Dataset section:
──────────

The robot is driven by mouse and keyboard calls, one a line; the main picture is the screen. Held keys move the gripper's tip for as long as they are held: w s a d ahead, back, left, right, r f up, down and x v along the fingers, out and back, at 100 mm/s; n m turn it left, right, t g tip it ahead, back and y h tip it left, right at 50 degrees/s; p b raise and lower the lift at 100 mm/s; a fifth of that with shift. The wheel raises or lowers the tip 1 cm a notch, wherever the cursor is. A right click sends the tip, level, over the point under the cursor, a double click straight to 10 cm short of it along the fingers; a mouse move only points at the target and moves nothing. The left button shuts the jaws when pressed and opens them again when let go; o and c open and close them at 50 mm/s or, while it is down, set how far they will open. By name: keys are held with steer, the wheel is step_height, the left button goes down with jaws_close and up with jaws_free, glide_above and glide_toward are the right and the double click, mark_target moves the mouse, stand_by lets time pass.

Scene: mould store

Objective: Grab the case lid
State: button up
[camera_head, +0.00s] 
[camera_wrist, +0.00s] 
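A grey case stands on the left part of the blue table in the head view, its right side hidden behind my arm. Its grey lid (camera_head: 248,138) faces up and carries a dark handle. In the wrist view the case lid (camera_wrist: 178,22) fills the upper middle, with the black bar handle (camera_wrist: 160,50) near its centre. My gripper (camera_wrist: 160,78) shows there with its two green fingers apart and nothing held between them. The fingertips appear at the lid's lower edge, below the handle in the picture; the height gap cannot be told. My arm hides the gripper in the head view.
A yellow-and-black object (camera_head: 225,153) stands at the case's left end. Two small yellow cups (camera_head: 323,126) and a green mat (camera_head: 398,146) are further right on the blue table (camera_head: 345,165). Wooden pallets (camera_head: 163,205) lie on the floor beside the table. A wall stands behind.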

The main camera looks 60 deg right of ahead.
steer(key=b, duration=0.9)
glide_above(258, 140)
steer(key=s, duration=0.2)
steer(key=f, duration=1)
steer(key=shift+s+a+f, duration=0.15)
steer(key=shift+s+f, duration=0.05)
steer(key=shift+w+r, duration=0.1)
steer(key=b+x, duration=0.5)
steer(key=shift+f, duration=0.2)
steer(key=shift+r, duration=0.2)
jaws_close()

──────────

Aim of the exercise: Reproduce all data above, unchanged.

Reply:
The robot is driven by mouse and keyboard calls, one a line; the main picture is the screen. Held keys move the gripper's tip for as long as they are held: w s a d ahead, back, left, right, r f up, down and x v along the fingers, out and back, at 100 mm/s; n m turn it left, right, t g tip it ahead, back and y h tip it left, right at 50 degrees/s; p b raise and lower the lift at 100 mm/s; a fifth of that with shift. The wheel raises or lowers the tip 1 cm a notch, wherever the cursor is. A right click sends the tip, level, over the point under the cursor, a double click straight to 10 cm short of it along the fingers; a mouse move only points at the target and moves nothing. The left button shuts the jaws when pressed and opens them again when let go; o and c open and close them at 50 mm/s or, while it is down, set how far they will open. By name: keys are held with steer, the wheel is step_height, the left button goes down with jaws_close and up with jaws_free, glide_above and glide_toward are the right and the double click, mark_target moves the mouse, stand_by lets time pass.

Scene: mould store

Objective: Grab the case lid
State: button up
[camera_head, +0.00s] 
[camera_wrist, +0.00s] 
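A grey case stands on the left part of the blue table in the head view, its right side hidden behind my arm. Its grey lid (camera_head: 248,138) faces up and carries a dark handle. In the wrist view the case lid (camera_wrist: 178,22) fills the upper middle, with the black bar handle (camera_wrist: 160,50) near its centre. My gripper (camera_wrist: 160,78) shows there with its two green fingers apart and nothing held between them. The fingertips appear at the lid's lower edge, below the handle in the picture; the height gap cannot be told. My arm hides the gripper in the head view.
A yellow-and-black object (camera_head: 225,153) stands at the case's left end. Two small yellow cups (camera_head: 323,126) and a green mat (camera_head: 398,146) are further right on the blue table (camera_head: 345,165). Wooden pallets (camera_head: 163,205) lie on the floor beside the table. A wall stands behind.

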The main camera looks 60 deg right of ahead.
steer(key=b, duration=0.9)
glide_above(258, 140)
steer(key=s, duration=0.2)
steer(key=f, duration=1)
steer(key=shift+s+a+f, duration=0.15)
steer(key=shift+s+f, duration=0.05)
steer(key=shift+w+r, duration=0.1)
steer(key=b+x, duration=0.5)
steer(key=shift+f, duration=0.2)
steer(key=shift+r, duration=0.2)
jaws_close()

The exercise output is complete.